The first thing I did after taking the first steps to lose weight was to proudly proclaim to people what I was doing. Believe me, I was SHOCKED about the response I got, and still get, when I tell someone I'm working out, and losing weight.

"But Tryph, you're so beautiful as you are right now.  Why on earth would you want to lose weight?"

At this point, I'd generally have to argue about health, knowing I'd never win the argument over body image and most people would roll their eyes and back off.  But it annoyed me.

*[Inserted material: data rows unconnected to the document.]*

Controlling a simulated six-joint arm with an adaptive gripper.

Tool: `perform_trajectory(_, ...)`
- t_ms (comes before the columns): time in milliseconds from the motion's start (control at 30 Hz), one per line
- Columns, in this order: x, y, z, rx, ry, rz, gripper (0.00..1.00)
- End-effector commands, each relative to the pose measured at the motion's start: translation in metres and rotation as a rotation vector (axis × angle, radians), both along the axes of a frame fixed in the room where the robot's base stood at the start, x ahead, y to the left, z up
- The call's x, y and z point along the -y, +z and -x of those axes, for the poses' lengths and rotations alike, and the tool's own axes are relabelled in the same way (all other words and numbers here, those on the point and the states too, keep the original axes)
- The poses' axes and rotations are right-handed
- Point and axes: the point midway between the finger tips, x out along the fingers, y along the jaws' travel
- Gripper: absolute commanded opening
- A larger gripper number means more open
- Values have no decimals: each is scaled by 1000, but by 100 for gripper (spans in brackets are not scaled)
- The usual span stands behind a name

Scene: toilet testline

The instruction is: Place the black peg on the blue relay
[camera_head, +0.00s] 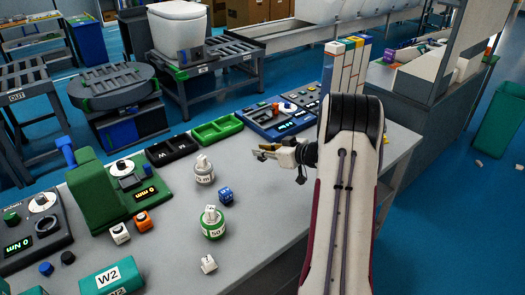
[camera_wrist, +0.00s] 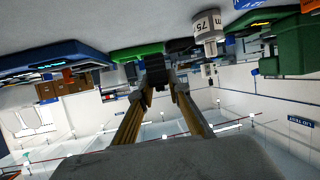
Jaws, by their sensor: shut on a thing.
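My gripper (camera_head: 266,152) hangs over the right part of the grey table, in front of the blue meter station. In the wrist view its two fingers (camera_wrist: 159,88) are shut on a small black peg (camera_wrist: 155,70). The peg is hard to make out in the head view. The blue relay (camera_head: 225,196) is a small blue cube on the table, left of and nearer than my gripper. It stands apart from the gripper, and a blue piece, likely the relay, shows at the top edge of the wrist view (camera_wrist: 246,4).
A white-grey weight (camera_head: 204,170) stands behind the relay and a green-banded weight (camera_head: 213,222) in front. White (camera_head: 120,233) and orange (camera_head: 142,222) cubes lie left. A green tray (camera_head: 217,130) and blue station (camera_head: 284,118) line the back. The table's right front is clear.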

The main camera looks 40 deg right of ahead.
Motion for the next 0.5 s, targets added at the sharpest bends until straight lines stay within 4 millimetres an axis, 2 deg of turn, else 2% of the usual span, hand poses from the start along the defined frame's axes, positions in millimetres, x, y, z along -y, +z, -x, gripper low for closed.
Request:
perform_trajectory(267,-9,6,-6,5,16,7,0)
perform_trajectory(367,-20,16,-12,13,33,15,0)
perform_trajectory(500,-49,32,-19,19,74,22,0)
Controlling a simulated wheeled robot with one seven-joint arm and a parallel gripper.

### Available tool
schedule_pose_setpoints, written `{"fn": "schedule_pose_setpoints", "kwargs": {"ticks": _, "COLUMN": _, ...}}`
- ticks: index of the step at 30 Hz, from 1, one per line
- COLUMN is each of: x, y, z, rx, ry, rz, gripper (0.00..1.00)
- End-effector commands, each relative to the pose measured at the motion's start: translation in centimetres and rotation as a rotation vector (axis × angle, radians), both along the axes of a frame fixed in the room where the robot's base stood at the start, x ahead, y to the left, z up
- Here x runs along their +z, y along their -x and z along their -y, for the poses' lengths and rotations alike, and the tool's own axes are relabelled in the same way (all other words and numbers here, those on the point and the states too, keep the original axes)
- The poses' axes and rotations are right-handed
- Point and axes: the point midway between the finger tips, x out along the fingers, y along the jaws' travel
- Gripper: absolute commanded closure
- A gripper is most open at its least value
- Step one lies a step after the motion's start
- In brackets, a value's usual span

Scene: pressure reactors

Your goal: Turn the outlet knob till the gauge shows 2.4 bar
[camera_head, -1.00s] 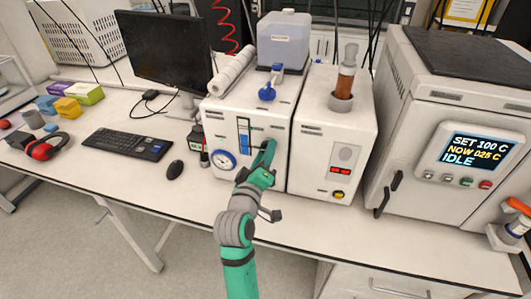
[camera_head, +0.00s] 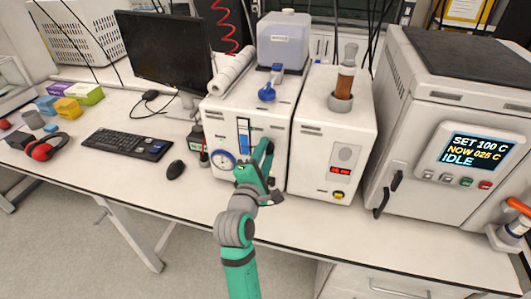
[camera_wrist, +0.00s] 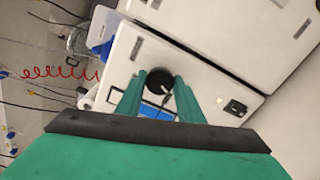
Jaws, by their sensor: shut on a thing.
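The white reactor unit (camera_head: 220,112) stands on the bench with a round blue-rimmed gauge (camera_head: 223,160) low on its front; the needle reading is too small to tell. The black round outlet knob (camera_wrist: 158,80) shows in the wrist view between the two green fingers, with a pale mark on its face. My gripper (camera_wrist: 159,86) is shut on this knob, one finger on each side. In the head view my gripper (camera_head: 263,150) is at the unit's front, right of the gauge, and it hides the knob there.
A blue valve handle (camera_head: 267,93) is on the unit's top. A second white unit with a red display (camera_head: 340,171) stands close on the right. A large oven (camera_head: 455,120) is farther right. A mouse (camera_head: 175,169) and keyboard (camera_head: 128,144) lie to the left.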

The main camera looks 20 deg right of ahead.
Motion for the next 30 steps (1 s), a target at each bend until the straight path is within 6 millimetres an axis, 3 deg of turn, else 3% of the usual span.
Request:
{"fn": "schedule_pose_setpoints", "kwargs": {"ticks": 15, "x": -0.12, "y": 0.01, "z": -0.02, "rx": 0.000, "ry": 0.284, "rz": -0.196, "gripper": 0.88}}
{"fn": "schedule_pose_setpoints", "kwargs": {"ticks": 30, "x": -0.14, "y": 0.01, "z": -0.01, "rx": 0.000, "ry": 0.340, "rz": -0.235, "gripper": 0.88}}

You see, our culture is attempting to build a culture of "love your body" which is something I 100% approve of and believe in.  People shouldn't be shamed for their body type, be it large or small.  But it all gets mixed up these days.  People take EVERYTHING to the extreme and it annoys the everloving shit out of me.  

Right now, at 160lbs, I know I'm beautiful.  I know I've got a great smile, and gorgeous eyes.  I am pretty.  

But that doesn't mean I FEEL pretty.  That doesn't mean that every time I look in the mirror and see the fat that's still on my frame it doesn't bug me.  Wanting to lose weight doesn't mean I'm ashamed of my body, it simply means I know that there's more underneath.

Think of it like a present.  It's all wrapped in gorgeous wrapping paper with a lovely bow on top.  You admire the gift, but you don't look at it and say "well now, that's a lovely present, but I respect it too much to take the wrapping paper off" NO... you're going to tear into that thing and open it up to see what's inside.

I am a present.  My wrapping paper is a layer of body fat that needs to be shed both for my self image, and my health.  There's something even more beautiful and amazing underneath it.  

So yeah, that's me so far.  I've got one more thing to say about weightloss, body image and general health... but that's tomorrow.  Right now, I need to put pants on, attempt to fix a computer and row on my stationary rowing machine.